Rare Language Specialist - Brahui (Dravidian)

Name: Dr. Liaqat Ali Sani
Nationality or Ethnicity: Baloch (Pakistani)
Where do you live?: Quetta, Balochistan, Pakistan
Rare language: Brahui

Language Family: Dravidian

Also a speaker of: Balochi, Urdu, Dehwari, Sindhi, English

Member since:


1. What’s your story? How did you get exposed to this rare language?

I  was exposed as a native speaker of Brahui, due to both of my parents  being Brahui speakers. Secondly,  I have seen the nomadic life in early  childhood. Mehr Garh is known as  oldest portion of the then Indus civilization, and I have a great  vocabulary associated with folk wisdom, which sadly has been not written  in Brahui dictionaries yet.
The Brahui speakers are scattered specially in rural areas. Although 4  million people speak in Brahui in whole world but it is not accepted as  an official language of Balochistan, and it is not accepted as medium of  instruction at the primary level. Brahui folk literature has a great  richness. I feel that there is an impact of globalization/localization  and nationalization which is making the Brahui language ever rarer.

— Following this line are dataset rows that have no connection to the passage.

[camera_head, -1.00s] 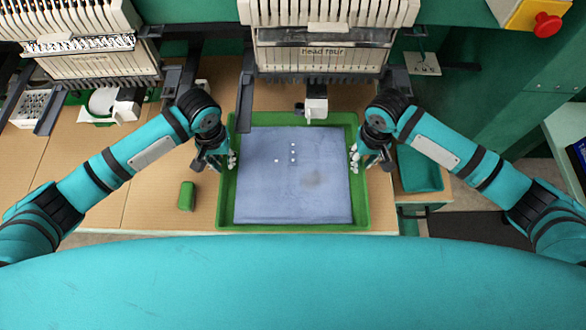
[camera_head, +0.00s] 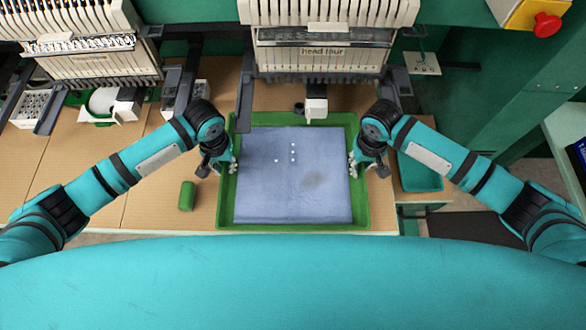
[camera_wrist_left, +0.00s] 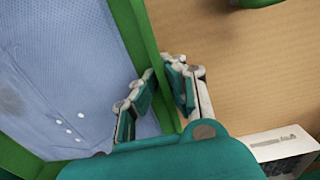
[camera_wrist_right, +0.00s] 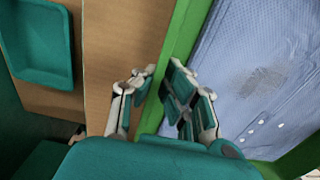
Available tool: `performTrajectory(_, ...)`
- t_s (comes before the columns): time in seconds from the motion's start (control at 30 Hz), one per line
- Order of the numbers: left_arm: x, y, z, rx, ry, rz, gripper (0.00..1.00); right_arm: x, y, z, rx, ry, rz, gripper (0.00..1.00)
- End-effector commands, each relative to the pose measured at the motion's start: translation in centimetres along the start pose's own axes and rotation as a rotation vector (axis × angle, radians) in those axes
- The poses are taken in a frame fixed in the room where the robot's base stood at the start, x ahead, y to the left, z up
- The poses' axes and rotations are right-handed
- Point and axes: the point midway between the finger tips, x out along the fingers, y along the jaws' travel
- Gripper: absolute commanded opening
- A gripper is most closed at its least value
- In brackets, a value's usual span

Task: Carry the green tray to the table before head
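The green tray (camera_head: 226,205) lies on the tan table in the head view, with a folded blue cloth (camera_head: 290,195) filling most of it. My left gripper (camera_head: 233,166) is at the tray's left rim. In the left wrist view, its fingers (camera_wrist_left: 162,80) stand on either side of that rim (camera_wrist_left: 142,35). My right gripper (camera_head: 352,163) is at the right rim, and in the right wrist view its fingers (camera_wrist_right: 163,78) straddle that rim (camera_wrist_right: 185,45). Both look open, with gaps between the fingers. Exact contact with the rims is unclear.
The embroidery head labelled head four (camera_head: 320,60) stands just behind the tray. A small green object (camera_head: 187,196) lies left of the tray. A teal bin (camera_head: 420,170) sits to the right. Another machine head (camera_head: 95,65) is at the back left.

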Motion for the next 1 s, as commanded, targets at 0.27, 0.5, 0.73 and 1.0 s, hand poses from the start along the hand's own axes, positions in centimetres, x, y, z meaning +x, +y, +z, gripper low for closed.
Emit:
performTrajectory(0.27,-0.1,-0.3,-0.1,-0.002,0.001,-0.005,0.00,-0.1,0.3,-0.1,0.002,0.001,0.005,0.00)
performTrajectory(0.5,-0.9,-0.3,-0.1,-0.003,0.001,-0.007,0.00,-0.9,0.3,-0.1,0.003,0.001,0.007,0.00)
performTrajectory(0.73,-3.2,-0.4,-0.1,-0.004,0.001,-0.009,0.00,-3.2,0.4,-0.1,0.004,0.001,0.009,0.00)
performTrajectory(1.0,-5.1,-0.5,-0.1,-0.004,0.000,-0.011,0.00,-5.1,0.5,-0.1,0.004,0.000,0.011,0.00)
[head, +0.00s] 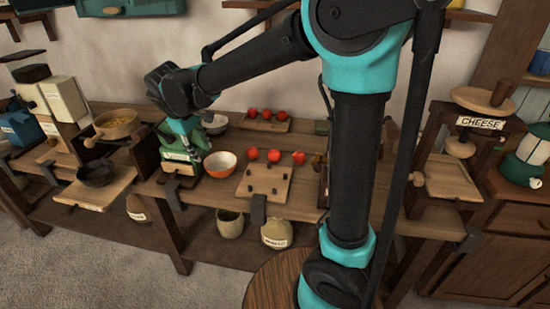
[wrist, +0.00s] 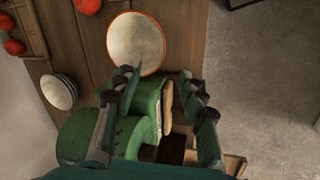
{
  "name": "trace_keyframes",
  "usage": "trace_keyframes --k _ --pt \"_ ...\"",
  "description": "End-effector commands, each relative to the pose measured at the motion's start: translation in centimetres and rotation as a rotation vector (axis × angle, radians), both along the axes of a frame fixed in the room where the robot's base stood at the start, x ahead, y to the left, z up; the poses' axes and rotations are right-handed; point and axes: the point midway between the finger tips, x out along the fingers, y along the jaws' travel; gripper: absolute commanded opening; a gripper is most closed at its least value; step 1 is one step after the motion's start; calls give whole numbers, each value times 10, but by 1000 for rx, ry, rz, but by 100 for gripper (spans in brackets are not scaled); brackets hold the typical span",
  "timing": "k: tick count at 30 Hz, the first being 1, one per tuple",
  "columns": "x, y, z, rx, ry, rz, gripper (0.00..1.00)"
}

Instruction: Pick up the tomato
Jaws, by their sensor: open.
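Red tomatoes show in the head view in two groups: a front row (head: 274,155) along the back of a pegged wooden board, and a back row (head: 266,114) on a board by the wall. In the wrist view, one tomato (wrist: 87,5) is cut by the top edge and others (wrist: 15,47) are at the upper left. My gripper (head: 197,152) is left of the front row, over a green boxy device (head: 180,168). In the wrist view my gripper (wrist: 160,82) has its fingers apart above the green device (wrist: 148,105), with no tomato between them.
An orange-rimmed bowl (head: 220,164) stands between my gripper and the pegged board (head: 263,187); it also shows in the wrist view (wrist: 135,43). Pale bowls (head: 215,124) sit behind. A cheese-labelled press (head: 470,135) stands right, and a pan (head: 96,173) left.

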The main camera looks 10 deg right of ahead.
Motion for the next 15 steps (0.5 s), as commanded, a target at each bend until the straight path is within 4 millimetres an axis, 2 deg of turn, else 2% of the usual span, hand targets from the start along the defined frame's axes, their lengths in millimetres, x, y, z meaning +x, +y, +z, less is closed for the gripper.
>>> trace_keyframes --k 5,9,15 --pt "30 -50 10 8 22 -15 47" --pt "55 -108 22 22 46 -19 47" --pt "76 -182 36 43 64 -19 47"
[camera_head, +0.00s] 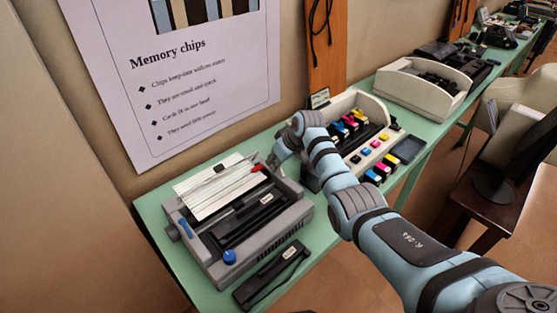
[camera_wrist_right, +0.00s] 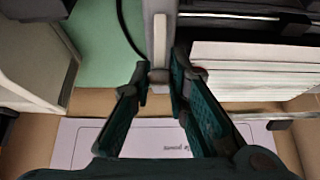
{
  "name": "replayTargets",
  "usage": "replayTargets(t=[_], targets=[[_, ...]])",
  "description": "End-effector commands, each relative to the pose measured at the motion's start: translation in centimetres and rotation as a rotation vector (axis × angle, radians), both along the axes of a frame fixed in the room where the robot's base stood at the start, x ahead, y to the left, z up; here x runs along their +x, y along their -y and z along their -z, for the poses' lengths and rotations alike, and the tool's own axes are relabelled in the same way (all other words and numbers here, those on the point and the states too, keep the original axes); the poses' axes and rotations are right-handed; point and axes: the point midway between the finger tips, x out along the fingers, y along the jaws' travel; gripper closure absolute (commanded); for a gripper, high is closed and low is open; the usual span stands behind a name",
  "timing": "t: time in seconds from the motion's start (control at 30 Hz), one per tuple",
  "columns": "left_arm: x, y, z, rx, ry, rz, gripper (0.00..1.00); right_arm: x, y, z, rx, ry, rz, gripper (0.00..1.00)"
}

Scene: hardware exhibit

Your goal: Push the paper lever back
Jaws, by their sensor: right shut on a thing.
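A grey dot-matrix printer (camera_head: 245,235) sits on the green table with white paper (camera_head: 212,187) standing in its back. Its blue knob (camera_head: 230,256) is at the front left. My right gripper (camera_head: 273,161) is at the printer's back right corner, beside the paper. In the wrist view my right gripper (camera_wrist_right: 159,78) is shut on a small grey piece, seemingly the paper lever (camera_wrist_right: 158,75), at the end of a pale grey strip. The lever is hidden or too small to make out in the head view. My left gripper is not in view.
A light tray of colourful ink cartridges (camera_head: 352,125) stands right of the printer, close to my right arm. A black bar (camera_head: 270,275) lies in front of the printer. A Memory chips poster (camera_head: 180,80) hangs on the wall behind. Another light unit (camera_head: 425,88) stands farther along the table.

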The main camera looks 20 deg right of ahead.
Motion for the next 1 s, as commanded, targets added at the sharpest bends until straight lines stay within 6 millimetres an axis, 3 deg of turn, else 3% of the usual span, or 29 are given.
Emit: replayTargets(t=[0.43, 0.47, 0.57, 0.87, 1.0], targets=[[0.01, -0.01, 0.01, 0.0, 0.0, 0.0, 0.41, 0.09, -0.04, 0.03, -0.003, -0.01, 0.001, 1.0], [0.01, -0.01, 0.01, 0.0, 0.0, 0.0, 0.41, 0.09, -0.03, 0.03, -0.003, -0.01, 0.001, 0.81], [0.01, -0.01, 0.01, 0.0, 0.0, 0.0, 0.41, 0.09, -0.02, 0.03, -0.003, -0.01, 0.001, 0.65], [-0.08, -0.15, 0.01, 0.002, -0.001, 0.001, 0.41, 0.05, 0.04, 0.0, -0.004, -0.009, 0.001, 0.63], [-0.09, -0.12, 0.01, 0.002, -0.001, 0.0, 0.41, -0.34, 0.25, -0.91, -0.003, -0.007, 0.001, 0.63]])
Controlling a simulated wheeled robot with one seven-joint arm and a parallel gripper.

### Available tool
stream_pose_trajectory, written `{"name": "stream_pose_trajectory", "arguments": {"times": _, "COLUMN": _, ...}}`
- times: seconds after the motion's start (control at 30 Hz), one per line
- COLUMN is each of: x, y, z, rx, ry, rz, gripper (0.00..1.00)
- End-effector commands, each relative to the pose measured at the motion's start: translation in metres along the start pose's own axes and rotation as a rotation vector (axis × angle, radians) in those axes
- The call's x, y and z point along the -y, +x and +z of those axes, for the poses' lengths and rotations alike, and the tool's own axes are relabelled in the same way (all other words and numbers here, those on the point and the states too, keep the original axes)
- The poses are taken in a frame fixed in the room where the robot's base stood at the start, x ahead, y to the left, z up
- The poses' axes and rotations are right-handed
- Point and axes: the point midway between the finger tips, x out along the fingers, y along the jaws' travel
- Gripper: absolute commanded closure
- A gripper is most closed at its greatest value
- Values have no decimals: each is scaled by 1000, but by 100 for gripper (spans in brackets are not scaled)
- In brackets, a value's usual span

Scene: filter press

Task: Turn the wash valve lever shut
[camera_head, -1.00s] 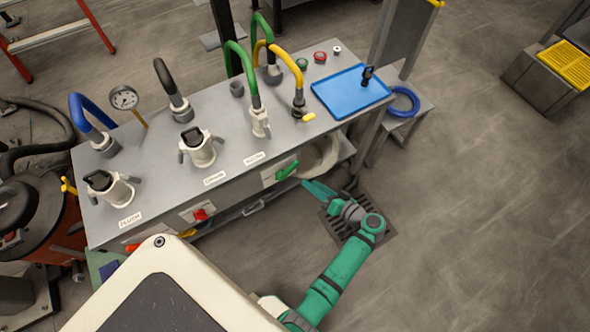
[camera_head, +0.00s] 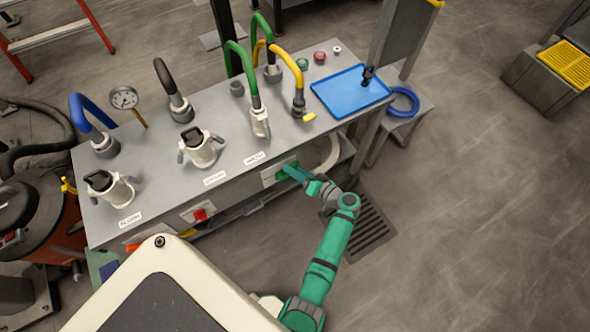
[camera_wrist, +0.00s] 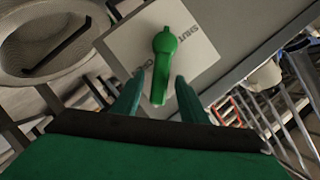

2. How would you describe the efforts being made, at the civil, social, and governmental languages, to preserve this language?

So  far, any serious steps have yet to be taken for the preservation of  Brahui Language. In higher education, the university-level Brahui  department has been established, but from the governmental side, it  seems no one is interested in preserving this language. However, locally  a few literary circles in their capacity are working to promote the  Brahui language. But it needs to be preserved.

3. How often do you get the chance to use this language in your daily life?

I  get the chance to use the Brahui language on a full-time basis, except  in those moments where any other language’s speakers meet me or ask me  some thing.

4.  Are you satisfied with the response of students in your department and  your university to the available offerings in your language?

No,  I am not satisfied with  the student’s responses within my department,  nor is the university playing its role as the Brahui language's  preservation would require. Students take admission in Brahui courses  for the sake of job opportunities, and on the other hand the government  is not offering privilege to Brahui degree-holders in competitive  examinations, as should be the case.

5. What is your message to young people who wish to learn this language?

Nowadays,  due to globalization, the youth is shifting from the Brahui language  due to market pressures. It is a point of alarm for me if the young  speakers of a language begin to shift away. The youth should increase  their usage of the Brahui language in every sphere. Brahui literature  should also be translated into other international languages, and a  standard writing script is also needed for Brahui.